There is something reassuring about Barack Obama’s summer listening list. First, it’s a list. We all like lists. They bring order and a focal point for an argument. The list arrives annually in high summer, a marker of time, like a putative hosepipe ban but with better choruses.
The list also always feels real. It’s probably carefully curated, but it never feels confected. In the past when Obama settled on Phoebe Bridgers and Mitski there was a very real sense of a father recommending tunes he’d heard and quite liked when giving his daughters lifts into town. There is less of that now, and, with acts like Wet Leg, Kendrick Lamar and Jack White on his list he has the air of the ageing gent of BBC 6 Music who isn’t quite ready to slip into the Elbow easy chair.

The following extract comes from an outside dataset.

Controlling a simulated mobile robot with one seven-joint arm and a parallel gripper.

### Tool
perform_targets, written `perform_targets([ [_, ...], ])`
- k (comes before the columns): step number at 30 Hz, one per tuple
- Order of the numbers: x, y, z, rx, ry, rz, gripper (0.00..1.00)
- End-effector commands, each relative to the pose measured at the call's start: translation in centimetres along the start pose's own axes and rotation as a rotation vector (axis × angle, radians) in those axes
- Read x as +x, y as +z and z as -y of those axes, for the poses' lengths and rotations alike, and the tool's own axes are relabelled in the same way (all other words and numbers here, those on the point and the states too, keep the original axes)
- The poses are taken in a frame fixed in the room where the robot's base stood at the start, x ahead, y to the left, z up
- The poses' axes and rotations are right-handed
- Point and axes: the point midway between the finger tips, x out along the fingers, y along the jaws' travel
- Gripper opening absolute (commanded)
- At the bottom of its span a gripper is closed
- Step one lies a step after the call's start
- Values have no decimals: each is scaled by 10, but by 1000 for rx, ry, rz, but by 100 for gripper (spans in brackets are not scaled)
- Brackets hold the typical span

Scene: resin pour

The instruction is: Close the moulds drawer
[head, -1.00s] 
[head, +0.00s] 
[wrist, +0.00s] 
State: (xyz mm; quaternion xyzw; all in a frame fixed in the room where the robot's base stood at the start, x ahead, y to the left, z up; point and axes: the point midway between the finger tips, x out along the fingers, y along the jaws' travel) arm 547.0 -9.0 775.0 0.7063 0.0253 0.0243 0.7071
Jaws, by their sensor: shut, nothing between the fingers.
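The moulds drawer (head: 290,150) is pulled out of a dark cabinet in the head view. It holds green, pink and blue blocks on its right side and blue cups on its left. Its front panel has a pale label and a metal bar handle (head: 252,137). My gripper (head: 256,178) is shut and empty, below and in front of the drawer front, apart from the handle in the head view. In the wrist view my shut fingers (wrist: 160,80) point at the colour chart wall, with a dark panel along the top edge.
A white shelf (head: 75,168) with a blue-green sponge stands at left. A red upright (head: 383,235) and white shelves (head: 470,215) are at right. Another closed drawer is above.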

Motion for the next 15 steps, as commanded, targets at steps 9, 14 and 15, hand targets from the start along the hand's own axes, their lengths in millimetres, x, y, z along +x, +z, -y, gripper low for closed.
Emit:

The other sense of Obama reality comes from the choices themselves. The Miles Davis pick, Blue in Green, might be from Kind of Blue, but it’s not the obvious one. The Rakim track is not exactly drawn from his glory years, The Detroit Spinners song is from when they were moving into Philly soul rather than the Motown years, and who decides of all the Springsteen tracks they’re going for Dancing In The Dark? It’s easy to believe he is genuinely listening to this stuff when he’s on his own, or as on his own as a former president gets, heading out to walk the dog.
Obama is a man who likes music and has a fine ear. And liking music, as all the best people know, is a marker of somebody to get along with. It also sits in stark contrast to what came after, and what comes next.

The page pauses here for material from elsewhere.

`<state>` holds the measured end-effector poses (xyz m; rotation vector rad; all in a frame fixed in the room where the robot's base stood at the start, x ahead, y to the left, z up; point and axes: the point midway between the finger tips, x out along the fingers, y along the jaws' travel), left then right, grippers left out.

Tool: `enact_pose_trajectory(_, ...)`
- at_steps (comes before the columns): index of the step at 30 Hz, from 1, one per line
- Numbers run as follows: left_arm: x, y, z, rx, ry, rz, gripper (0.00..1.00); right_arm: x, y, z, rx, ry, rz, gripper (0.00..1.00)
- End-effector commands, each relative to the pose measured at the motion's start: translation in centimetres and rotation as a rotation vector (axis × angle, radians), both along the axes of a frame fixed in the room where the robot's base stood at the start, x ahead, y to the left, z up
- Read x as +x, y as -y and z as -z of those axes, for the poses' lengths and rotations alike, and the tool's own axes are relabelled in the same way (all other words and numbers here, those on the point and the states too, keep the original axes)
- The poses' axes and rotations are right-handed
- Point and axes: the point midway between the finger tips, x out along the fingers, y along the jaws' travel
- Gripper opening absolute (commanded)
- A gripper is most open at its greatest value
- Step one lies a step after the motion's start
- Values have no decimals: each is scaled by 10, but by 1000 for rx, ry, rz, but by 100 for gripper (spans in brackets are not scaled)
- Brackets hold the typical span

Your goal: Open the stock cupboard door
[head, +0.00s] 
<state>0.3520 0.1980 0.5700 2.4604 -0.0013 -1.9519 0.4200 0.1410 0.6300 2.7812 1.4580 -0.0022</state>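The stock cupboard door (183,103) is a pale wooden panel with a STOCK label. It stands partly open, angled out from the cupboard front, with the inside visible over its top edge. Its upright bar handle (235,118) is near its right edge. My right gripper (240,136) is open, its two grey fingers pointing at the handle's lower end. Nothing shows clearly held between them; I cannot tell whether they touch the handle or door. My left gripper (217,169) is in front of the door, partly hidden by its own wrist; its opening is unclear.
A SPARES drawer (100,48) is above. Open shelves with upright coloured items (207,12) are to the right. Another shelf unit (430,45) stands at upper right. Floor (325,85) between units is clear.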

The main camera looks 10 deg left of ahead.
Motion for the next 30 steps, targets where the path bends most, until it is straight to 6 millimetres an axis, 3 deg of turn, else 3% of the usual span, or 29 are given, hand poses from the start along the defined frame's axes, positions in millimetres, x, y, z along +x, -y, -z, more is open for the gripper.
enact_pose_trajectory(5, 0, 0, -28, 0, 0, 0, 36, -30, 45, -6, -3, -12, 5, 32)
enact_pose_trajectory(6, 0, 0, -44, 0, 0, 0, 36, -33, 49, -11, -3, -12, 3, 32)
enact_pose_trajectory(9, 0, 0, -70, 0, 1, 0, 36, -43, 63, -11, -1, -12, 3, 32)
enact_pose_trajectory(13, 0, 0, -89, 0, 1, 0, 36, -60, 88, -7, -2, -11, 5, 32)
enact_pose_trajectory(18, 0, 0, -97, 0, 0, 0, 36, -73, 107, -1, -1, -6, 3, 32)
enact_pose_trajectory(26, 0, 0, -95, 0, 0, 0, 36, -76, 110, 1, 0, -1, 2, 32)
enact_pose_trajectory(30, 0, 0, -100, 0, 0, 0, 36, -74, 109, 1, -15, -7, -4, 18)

Donald Trump continues to bleat that the last election was stolen from him, and he may yet face criminal charges over the January 6 Capitol insurrection.
The only music he is associated with comes from a catalogue of artists so incensed he used their songs at campaign rallies – and they range from Neil Young and The Beatles to Adele and Creedence Clearwater Revival – that cease and desist orders were issued demanding he stop. The Leonard Cohen estate, when they heard he was using Hallelujah, joked that Cohen’s late-period peak You Want It Darker was a more fitting choice.
To choose a playlist as varied and interesting as Obama’s requires a rich cultural hinterland, meaning the listener is open to the joy and creativity that artists can bring as they shape and articulate the world.